Retype only what runs from the first line of the listing to the line holding "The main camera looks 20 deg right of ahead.", both included. Do not retype the pictures.

(Records of robot episodes)

╔══

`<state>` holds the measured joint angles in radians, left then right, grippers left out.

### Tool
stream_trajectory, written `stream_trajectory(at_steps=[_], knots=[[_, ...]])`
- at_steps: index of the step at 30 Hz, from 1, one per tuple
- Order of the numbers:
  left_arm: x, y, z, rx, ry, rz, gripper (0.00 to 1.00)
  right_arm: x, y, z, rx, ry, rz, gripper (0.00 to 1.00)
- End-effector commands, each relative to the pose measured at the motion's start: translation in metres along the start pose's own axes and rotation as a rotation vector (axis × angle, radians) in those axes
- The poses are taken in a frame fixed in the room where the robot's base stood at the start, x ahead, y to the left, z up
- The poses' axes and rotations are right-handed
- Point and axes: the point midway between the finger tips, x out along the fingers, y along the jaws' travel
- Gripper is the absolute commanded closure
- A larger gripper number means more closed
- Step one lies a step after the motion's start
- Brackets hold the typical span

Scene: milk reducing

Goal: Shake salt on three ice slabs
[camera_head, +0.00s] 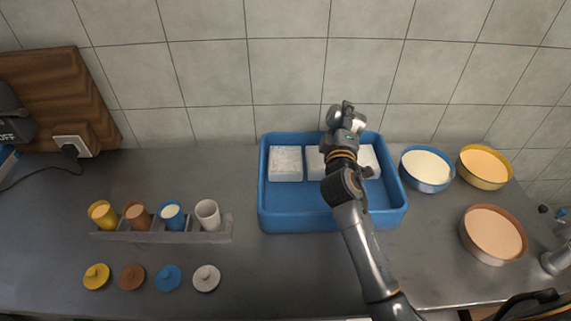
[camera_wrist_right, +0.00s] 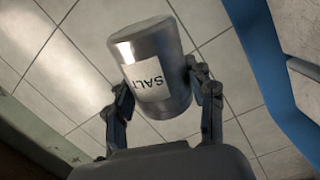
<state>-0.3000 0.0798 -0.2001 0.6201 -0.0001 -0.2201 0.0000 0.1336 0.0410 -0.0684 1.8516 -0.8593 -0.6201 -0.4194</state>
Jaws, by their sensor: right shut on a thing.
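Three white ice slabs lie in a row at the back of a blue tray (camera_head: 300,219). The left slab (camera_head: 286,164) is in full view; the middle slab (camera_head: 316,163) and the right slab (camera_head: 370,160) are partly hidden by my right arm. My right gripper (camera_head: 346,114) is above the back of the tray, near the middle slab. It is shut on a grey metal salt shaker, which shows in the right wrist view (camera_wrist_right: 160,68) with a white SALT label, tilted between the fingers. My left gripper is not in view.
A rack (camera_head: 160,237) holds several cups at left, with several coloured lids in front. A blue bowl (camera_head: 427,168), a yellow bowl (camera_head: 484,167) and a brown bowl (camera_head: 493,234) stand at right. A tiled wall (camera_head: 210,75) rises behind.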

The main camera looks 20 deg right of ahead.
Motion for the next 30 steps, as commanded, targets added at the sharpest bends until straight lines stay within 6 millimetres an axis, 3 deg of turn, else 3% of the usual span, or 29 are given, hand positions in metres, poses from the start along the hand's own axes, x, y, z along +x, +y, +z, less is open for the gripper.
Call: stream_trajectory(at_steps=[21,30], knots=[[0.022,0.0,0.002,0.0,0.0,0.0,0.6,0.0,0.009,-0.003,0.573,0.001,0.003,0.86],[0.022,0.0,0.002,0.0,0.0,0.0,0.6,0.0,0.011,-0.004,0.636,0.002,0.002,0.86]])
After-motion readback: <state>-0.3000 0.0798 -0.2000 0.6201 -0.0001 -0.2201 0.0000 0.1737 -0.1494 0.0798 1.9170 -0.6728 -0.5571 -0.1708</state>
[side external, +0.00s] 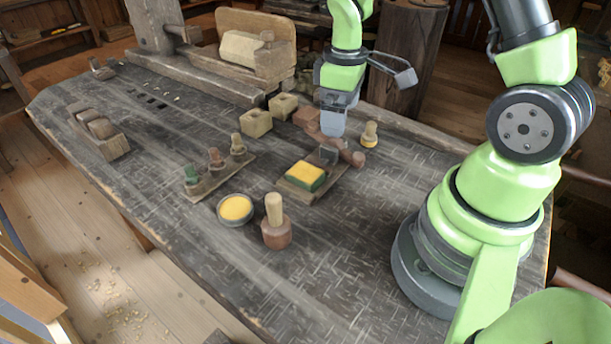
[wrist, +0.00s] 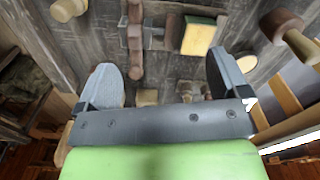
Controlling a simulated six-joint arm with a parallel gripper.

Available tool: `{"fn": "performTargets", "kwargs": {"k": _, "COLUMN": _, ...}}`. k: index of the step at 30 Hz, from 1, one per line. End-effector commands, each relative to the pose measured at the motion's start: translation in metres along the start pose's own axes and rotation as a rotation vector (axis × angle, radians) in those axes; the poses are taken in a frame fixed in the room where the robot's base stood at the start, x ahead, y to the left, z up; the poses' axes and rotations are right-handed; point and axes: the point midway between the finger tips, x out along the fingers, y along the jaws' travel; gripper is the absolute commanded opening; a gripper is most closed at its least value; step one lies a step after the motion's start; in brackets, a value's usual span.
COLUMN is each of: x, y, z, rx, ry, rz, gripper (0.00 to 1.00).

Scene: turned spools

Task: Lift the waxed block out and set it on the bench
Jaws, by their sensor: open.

╚══

> _Right answer_:
`<state>` holds the measured joint angles in radians, left then right, grippers left out.

### Tool
stream_trajectory, written `stream_trajectory(at_steps=[_], knots=[[_, ...]])`
- at_steps: index of the step at 30 Hz, from 1, one per tuple
- Order of the numbers:
  left_arm: x, y, z, rx, ry, rz, gripper (0.00 to 1.00)
  right_arm: x, y, z, rx, ry, rz, gripper (0.00 to 1.00)
- End-effector commands, each relative to the pose measured at the motion's start: translation in metres along the start pose's own axes and rotation as a rotation vector (axis × angle, radians) in those axes
- The poses are taken in a frame fixed in the room where the robot's base stood at the start, x ahead, y to the left, z up
- The poses' axes and rotations are right-handed
- Point and axes: the point midway between the finger tips, x out along the fingers, y along the jaws' travel
- Gripper is the absolute commanded closure
- A larger gripper number means more closed
- Step one lies a step after the motion's start
- Brackets hold the typical span

Scene: milk reducing

Goal: Shake salt on three ice slabs
[camera_head, +0.00s] 
[camera_wrist_right, +0.00s] 
<state>-0.3000 0.0798 -0.2001 0.6201 -0.0001 -0.2201 0.0000 0.1336 0.0410 -0.0684 1.8516 -0.8593 -0.6201 -0.4194</state>
Jaws, by their sensor: right shut on a thing.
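Three white ice slabs lie in a row at the back of a blue tray (camera_head: 300,219). The left slab (camera_head: 286,164) is in full view; the middle slab (camera_head: 316,163) and the right slab (camera_head: 370,160) are partly hidden by my right arm. My right gripper (camera_head: 346,114) is above the back of the tray, near the middle slab. It is shut on a grey metal salt shaker, which shows in the right wrist view (camera_wrist_right: 160,68) with a white SALT label, tilted between the fingers. My left gripper is not in view.
A rack (camera_head: 160,237) holds several cups at left, with several coloured lids in front. A blue bowl (camera_head: 427,168), a yellow bowl (camera_head: 484,167) and a brown bowl (camera_head: 493,234) stand at right. A tiled wall (camera_head: 210,75) rises behind.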

The main camera looks 20 deg right of ahead.

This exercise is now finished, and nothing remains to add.